Just outside Starbucks on J Street the Girl Scouts set up a table to sell cookies. As I was leaving with my coffee one of the 10 year olds calls out like an old-time barker, “Fresh baked cookies!” This got my attention for the obvious reasons. As I unlocked my bike I listened as the leader too gently said, “Don’t say that. They are not fresh baked.” The young scout called out again, “Fresh baked cookies!” and she and her fellow scouts giggled. The leader said nothing more. I did not stick around to hear whether or not the leader or a customer eventually set this young woman straight.
It reminded me that we often assume that young people know better, when actually, they have to be taught better. I remember growing up that my parents would point out newspaper ads that they thought were false advertising and express their dismay. It was made clear to me that the store lost my parents business and that making misleading claims was out of bounds. My mom taught me what “bait and switch” meant and to read the fine print. Now I click “Accept the terms” on websites without reading the policy as readily as the next person. But I do know better.
I feel sorry for the younger generation. It is not that I think lying is on the increase in advertising or politics, rather that our outrage is gone… for people in our own tribe… Fewer and fewer of us seem to express our disbelief or to reel our friends back in when they overstate things. Pretty quickly extending unemployment benefits is socialism, global warming is a hoax, the Muslim President was born in Kenya, man never landed on the moon, and the holocaust never happened. It is all much of a muchness.
I have been reminded of that young people do not necessary know what we know and have to be taught when talking to my own children about innocuous topics like etiquette (where did the rules originate) or water policy (how did we get the Central Valley Project and State Water Project). I am also reminded to stick to the facts (as much as humanly possible) and then clearly identify when I am moving to my opinion.
Working in water policy makes me very aware of the need for this clear communication. A recent op ed in the Sacramento Bee called the current politics around the Bay Delta water supply issues “Waterstan” because of the similarity between warring tribes in the Delta and any of the “Stans.” I am constantly challenged to sort out my own feelings from the facts. I also feel like an observer as I really do not personally identify with the NorCal or SoCal tribes or the Enviro tribe, per se. I guess the Bureau of Reclamation did a good job of inculcating that the water rights belong to the State of California for the benefit of everyone in the state and that our own interests require us to sustain the environment. And the various tribes are the reason I have a job. I am one of the people involved in shuttle diplomacy.
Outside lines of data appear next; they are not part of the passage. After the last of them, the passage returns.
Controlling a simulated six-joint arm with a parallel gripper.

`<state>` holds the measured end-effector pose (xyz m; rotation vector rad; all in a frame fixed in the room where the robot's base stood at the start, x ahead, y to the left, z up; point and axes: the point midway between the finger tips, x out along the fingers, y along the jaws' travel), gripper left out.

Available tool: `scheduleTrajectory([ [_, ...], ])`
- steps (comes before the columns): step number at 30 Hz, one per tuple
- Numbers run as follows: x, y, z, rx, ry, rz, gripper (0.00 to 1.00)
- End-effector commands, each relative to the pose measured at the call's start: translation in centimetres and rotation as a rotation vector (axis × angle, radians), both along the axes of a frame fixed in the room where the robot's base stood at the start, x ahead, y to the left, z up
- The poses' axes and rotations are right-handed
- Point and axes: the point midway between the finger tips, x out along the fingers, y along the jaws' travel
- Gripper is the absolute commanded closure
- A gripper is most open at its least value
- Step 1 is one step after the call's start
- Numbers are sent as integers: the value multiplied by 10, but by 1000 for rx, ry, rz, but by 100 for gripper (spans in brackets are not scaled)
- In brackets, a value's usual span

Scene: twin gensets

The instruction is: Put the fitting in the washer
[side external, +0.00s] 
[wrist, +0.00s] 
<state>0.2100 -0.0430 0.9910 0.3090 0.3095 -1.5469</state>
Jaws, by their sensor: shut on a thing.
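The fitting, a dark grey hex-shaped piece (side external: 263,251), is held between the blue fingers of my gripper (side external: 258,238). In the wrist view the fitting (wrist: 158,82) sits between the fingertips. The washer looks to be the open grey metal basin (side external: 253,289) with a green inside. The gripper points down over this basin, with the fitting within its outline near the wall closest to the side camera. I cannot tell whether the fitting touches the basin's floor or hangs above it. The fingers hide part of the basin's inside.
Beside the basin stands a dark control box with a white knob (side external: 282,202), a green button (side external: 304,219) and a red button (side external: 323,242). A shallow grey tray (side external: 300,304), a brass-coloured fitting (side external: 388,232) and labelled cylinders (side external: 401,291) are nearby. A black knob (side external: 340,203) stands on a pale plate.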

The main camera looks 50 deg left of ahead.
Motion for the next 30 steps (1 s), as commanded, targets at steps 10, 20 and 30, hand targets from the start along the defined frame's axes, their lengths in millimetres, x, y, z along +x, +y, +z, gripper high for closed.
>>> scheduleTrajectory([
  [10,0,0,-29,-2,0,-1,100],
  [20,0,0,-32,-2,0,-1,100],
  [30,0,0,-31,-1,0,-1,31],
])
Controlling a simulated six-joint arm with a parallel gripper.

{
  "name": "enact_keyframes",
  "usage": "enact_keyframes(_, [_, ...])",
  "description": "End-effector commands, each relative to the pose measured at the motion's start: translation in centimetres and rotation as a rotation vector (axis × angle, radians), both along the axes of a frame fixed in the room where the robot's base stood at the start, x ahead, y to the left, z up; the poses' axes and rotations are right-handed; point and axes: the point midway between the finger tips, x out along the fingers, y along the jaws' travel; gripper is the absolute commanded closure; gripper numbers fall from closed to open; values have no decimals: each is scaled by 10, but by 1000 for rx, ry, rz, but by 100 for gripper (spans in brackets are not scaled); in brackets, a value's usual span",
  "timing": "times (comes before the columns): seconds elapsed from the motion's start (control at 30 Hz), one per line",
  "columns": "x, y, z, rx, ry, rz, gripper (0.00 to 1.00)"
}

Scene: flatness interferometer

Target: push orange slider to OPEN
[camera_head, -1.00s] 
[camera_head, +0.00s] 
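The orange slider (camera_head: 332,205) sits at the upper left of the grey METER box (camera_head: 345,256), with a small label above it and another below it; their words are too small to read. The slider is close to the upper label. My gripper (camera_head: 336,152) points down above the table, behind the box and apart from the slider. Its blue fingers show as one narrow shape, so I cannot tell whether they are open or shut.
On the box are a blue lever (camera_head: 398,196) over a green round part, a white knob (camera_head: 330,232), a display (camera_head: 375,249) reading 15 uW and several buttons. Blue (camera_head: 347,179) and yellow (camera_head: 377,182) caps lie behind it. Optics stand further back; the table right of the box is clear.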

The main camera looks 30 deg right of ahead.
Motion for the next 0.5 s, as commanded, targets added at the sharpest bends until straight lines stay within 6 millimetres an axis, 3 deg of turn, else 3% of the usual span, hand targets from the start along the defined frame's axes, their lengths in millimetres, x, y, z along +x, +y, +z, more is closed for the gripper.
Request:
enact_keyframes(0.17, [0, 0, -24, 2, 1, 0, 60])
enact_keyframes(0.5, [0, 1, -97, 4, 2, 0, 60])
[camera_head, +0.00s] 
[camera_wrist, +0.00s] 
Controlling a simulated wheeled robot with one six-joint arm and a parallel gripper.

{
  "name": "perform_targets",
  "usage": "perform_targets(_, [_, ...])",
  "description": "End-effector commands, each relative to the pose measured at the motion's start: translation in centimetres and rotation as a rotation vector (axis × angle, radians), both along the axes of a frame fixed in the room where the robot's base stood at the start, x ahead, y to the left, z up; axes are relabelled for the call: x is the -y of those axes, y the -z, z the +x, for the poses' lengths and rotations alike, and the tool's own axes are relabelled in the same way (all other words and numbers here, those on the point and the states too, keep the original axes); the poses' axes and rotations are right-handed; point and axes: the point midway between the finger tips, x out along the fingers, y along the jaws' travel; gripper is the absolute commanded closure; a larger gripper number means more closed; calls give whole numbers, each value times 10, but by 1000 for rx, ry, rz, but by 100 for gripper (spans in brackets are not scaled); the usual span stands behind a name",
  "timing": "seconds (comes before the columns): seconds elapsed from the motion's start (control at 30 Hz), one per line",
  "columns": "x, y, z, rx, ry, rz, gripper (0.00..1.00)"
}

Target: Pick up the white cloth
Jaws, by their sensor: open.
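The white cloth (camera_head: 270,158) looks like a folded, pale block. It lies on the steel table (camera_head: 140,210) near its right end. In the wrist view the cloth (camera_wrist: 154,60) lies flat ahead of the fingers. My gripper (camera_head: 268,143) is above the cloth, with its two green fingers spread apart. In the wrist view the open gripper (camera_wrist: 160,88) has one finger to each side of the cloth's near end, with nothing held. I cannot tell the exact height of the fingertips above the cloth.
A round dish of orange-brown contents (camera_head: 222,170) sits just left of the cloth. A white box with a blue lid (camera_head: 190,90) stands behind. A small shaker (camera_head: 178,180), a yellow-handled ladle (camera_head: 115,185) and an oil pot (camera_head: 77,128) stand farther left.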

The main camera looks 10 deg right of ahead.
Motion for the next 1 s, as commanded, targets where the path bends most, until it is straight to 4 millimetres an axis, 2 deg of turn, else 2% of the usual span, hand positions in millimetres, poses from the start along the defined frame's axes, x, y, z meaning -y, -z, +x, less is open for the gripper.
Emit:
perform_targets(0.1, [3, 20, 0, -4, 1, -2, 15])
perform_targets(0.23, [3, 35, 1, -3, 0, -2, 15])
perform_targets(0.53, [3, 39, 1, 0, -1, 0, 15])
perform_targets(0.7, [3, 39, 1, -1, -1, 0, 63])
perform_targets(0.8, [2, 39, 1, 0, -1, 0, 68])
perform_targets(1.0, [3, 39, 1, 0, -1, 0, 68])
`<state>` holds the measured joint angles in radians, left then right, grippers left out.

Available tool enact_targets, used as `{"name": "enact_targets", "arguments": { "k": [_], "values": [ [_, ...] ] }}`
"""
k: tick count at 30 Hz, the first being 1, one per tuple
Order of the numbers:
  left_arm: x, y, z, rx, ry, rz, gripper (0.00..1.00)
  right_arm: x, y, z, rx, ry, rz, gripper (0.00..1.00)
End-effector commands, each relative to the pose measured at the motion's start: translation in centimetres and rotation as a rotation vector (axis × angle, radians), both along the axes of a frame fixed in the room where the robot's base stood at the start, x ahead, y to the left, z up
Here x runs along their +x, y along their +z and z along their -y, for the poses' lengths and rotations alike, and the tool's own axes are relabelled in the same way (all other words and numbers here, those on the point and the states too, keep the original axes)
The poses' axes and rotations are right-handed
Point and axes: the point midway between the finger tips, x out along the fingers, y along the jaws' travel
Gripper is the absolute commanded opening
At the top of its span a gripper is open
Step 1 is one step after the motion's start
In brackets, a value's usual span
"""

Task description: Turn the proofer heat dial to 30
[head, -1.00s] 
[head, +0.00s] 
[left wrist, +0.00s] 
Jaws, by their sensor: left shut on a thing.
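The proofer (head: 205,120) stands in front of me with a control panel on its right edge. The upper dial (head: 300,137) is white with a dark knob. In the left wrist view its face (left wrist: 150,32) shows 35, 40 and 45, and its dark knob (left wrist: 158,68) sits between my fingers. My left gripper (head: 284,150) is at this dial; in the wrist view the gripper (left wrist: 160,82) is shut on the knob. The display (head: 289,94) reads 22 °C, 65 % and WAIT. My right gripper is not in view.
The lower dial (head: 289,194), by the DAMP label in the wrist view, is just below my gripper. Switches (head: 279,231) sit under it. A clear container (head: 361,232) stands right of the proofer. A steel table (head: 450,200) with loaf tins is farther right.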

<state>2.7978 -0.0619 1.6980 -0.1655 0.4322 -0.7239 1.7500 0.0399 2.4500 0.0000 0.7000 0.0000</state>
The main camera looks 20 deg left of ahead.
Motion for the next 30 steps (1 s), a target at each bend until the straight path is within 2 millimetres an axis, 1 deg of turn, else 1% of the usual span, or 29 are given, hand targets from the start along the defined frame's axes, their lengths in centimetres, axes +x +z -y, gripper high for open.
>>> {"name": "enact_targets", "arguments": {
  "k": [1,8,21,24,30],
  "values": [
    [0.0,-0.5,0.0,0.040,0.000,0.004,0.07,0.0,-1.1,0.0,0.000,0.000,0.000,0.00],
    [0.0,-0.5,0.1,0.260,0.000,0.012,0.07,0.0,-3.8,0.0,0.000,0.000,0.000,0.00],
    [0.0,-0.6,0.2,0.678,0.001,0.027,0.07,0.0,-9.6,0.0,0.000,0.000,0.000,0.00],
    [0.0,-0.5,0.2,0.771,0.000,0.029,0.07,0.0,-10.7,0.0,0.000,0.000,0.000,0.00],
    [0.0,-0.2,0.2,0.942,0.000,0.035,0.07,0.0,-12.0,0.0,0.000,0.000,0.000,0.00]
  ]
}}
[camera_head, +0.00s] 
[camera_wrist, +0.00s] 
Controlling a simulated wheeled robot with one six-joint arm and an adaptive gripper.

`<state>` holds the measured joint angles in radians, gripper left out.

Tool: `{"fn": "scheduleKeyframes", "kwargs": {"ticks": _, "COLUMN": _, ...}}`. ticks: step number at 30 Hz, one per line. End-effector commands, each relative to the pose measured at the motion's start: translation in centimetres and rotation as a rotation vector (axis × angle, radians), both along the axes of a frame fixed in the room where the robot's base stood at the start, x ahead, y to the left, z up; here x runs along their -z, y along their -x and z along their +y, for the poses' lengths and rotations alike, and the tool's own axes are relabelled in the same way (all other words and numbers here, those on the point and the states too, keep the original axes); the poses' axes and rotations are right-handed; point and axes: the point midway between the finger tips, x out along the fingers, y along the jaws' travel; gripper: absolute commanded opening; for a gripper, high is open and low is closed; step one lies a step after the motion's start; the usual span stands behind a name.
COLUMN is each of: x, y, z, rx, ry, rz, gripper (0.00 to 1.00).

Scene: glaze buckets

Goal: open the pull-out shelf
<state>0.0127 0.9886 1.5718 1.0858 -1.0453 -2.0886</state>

This challenge also gave me a whole different perspective on Bill Moyers interview with Jonathan Haidt (www.ourmorals.org) from University of Virginia.
The context for their discussion is the national political discourse and how we are divided into our camps, living in a way that does not provide much opportunity to be exposed to other peoples’ views, and looking at the world in a Manichean way that categorizes things as good versus evil. I found the research interesting, especially as people are complex. You would think given conservative values and belief about the nature of man they would be proponents of regulation. And liberals should be more eager to embrace evaluating how well policies are working at solving problems.
An additional challenge we face is “demonizing” one another and the positions others take. My personal challenge will be to maintain relationships with integrity while I work for the “demonic” Metropolitan Water District (according to the NorCal tribe) and to not get caught up in protecting my reputation–this is the biggest motivator I know for dissimulation. Sticking to the truth is also a spiritual discipline. The Quaker testimony of truth based on Jesus’ example inspires me to be ruthlessly honest with myself and with others. It is so easy to justify so much of my own behavior and to judge others harshly. It is possible with God’s help to set and keep a higher standard for myself and show compassion for those who fail, including myself.
Tomorrow is my debut at my first Bay Delta Conservation Plan hearing, so this all stops being theoretical at 1:00 p.m. PST. I have noticed throughout my life how often this temptation arises: the end justifies the means. It does not, never has, and God willing, never will. The end and the means are both important. I will keep you posted as it is unfolds.